How do the Baltic Subs Affect the Case to Support Swedish Banks?

Swedish banks’ exposures to the Baltic are extensive. SEB and Swedbank hold significant market shares there (40-80 percent in loan markets and 30-85 percent in deposit markets), and the authorities remain engaged with these activities (¶67).

Official financial cooperation between Sweden and the Baltics is considerable. In December 2006, the Riksbank signed a quadripartite Memorandum of Understanding with central banks of Estonia, Latvia, and Lithuania to set an agreement on cross-border cooperation in crisis management situations. In February 2009, with uncertainties about the external viability of Baltic countries heightened, the Riksbank entered into currency swap agreements with Latvia (the Riksbank to lend up to EUR 375 million) and Estonia (up to SEK 10 billion).

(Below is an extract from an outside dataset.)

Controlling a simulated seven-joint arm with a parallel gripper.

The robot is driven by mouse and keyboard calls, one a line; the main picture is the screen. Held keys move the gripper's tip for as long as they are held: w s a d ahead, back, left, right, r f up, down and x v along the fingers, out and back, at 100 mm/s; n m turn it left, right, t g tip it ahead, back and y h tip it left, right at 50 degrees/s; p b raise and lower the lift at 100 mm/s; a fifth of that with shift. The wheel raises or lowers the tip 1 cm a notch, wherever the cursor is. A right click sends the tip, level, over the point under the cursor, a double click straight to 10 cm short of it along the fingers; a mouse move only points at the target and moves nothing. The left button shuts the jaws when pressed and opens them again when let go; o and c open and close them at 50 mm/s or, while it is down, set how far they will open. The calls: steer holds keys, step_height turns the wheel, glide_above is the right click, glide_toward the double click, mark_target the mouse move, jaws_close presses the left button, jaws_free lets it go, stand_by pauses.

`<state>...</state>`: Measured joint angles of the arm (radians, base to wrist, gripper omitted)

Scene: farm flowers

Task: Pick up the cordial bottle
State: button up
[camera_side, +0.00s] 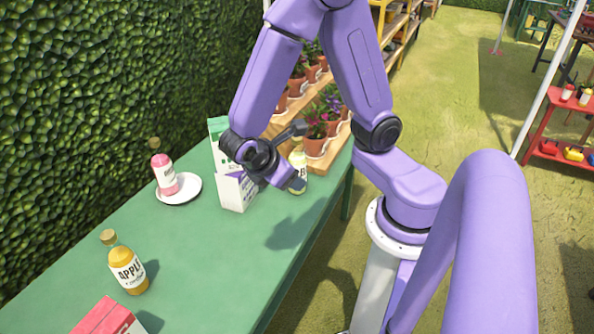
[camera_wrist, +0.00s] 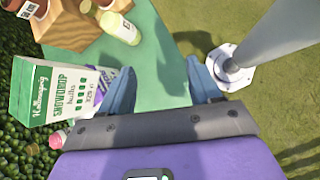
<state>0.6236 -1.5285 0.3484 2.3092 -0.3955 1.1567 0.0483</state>
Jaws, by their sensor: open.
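An amber bottle labelled APPLE (camera_side: 127,270), with a smaller line under it that I cannot read surely, stands upright at the table's near left, well apart from my gripper. A pink bottle (camera_side: 165,178) stands on a white saucer (camera_side: 181,192) at the hedge side. A pale yellow bottle (camera_side: 298,172) stands by the far table edge, partly hidden behind my gripper (camera_side: 280,176); it also shows in the wrist view (camera_wrist: 120,28), ahead of the fingers. My gripper (camera_wrist: 162,75) is open with nothing between its fingers. Which bottle is the cordial is not certain.
A white and green SNOWDROP bulbs box (camera_wrist: 65,90) and a white and purple box (camera_side: 236,190) stand close beside my gripper. A wooden stand with potted flowers (camera_side: 315,140) is behind. A red box (camera_side: 108,318) is at the near edge. The green table's middle (camera_side: 215,250) is clear.

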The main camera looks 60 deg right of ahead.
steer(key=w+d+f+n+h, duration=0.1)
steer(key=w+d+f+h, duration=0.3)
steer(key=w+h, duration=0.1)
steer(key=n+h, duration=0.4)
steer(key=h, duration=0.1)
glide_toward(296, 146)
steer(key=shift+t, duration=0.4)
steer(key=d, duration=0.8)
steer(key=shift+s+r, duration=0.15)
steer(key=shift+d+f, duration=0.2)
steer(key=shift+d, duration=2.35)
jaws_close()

SEB and Swedbank: Exposures to Baltic Countries (As Of End-2008)

Citation: IMF Staff Country Reports 2009, 247; 10.5089/9781451836035.002.A001

Sources: Banks’ annual reports; the authorities’ websites; and IMF staff Deposits estimates based on publicly-available information.1/ Deposits exclude non-residential deposits.

This reflects close Swedish-Baltic linkages:

  • Direct financial linkage. Swedish banks’ equity and loan claims on their Baltic subsidiaries at end 2008 represented 8 percent of Swedish GDP, while their loans to their subs amounts to 35-45 percent of bank capital. In addition, Swedish banks’ reliance on operating profits from Baltic operations is extensive (25 percent for Swedbank and nearly 10 percent for SEB). Accordingly, a deterioration in asset quality or profits in Baltic subsidies could present material risks to Swedish banks’ capital.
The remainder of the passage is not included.